§ **THE RECORDS**:
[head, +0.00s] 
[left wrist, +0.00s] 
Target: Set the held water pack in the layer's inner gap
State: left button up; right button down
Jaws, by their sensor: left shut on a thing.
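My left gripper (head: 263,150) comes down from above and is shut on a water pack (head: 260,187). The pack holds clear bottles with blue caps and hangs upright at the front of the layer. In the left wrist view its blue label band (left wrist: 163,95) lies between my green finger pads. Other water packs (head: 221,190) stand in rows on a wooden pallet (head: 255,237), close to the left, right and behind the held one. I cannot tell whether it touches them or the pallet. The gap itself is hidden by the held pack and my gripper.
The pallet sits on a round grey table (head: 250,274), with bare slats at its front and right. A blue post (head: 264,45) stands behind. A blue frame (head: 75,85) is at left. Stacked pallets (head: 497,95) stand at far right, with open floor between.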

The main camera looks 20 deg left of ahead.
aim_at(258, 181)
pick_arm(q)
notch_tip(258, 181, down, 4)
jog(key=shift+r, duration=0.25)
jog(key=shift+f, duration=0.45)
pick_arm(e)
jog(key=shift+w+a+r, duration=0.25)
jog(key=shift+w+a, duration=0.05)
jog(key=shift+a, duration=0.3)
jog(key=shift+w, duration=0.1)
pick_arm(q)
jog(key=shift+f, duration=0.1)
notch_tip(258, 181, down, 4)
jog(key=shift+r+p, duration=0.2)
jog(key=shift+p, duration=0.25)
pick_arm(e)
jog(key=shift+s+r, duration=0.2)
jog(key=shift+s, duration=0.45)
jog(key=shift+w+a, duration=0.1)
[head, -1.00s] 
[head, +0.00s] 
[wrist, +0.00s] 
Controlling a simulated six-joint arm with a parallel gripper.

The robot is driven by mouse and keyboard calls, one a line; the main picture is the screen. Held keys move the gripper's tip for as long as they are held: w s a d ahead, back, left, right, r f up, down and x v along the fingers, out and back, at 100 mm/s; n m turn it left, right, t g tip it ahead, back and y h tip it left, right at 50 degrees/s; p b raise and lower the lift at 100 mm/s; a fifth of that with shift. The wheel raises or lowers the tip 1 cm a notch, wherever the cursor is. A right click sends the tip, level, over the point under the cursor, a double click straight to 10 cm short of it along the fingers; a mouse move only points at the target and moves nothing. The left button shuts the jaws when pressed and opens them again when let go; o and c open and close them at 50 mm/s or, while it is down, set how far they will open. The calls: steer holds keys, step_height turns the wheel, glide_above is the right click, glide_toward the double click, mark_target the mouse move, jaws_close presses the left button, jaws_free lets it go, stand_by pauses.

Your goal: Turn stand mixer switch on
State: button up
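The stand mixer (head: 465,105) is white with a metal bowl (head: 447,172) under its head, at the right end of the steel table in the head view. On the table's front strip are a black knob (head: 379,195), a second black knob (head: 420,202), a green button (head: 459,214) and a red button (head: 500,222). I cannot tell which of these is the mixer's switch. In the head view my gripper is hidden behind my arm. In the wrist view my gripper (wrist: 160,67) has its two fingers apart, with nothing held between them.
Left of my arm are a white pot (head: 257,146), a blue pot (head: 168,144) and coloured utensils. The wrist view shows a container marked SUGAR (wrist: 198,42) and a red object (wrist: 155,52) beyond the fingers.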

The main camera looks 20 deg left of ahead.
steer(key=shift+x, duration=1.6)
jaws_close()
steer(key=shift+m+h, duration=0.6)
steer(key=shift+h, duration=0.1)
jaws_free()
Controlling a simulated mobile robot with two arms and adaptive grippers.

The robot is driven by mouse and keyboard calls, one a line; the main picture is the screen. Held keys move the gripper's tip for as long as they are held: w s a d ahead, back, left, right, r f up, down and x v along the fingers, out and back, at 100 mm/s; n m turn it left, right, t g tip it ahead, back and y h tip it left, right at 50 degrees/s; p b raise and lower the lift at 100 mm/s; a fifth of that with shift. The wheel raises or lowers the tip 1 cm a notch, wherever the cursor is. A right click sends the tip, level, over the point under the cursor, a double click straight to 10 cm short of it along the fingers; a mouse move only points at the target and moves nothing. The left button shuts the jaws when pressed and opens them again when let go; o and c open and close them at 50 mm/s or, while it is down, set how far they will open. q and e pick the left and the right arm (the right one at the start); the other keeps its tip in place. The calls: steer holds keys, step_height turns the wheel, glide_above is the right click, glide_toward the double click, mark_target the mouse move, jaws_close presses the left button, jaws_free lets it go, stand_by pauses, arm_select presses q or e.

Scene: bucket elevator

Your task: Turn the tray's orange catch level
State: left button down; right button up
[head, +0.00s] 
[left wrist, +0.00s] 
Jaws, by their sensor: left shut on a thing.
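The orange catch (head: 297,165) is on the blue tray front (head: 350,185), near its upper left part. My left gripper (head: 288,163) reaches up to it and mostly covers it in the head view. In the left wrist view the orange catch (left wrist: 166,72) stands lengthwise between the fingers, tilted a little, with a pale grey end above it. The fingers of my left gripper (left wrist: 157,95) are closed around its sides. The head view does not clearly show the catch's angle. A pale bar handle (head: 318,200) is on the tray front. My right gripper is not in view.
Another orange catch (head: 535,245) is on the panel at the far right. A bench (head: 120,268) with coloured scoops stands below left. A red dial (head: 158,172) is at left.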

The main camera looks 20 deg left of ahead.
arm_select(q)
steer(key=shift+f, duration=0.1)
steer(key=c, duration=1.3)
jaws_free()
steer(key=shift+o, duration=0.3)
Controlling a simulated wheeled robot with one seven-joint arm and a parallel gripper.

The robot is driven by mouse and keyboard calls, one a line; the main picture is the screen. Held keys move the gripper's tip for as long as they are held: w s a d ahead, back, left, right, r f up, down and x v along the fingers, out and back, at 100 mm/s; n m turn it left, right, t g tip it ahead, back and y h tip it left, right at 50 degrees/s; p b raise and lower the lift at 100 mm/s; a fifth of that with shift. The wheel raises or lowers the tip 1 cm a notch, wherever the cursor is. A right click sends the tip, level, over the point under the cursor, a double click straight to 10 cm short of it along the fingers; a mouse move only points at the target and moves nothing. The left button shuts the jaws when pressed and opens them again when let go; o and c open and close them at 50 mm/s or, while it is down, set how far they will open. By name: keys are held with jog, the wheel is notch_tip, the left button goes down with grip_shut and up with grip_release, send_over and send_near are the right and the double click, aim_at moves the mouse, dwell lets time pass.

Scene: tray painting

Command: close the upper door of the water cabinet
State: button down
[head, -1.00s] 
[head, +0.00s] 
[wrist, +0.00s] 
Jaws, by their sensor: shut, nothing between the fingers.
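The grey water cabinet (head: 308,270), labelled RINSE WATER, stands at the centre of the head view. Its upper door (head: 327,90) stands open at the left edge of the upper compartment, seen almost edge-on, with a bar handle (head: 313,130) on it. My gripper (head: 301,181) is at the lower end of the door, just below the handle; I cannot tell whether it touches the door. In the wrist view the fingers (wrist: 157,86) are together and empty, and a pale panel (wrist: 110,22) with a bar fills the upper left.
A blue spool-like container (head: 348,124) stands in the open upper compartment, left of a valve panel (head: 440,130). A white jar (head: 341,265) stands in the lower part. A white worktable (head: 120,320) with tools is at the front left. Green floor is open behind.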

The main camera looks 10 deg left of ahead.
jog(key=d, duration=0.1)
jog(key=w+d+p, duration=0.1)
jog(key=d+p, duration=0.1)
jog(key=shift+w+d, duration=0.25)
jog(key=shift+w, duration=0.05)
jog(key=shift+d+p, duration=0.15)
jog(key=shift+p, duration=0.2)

§ **AIM**:
Give only the number of lines in the data that hold the word "Controlling".

§ **FULL ANSWER**:
3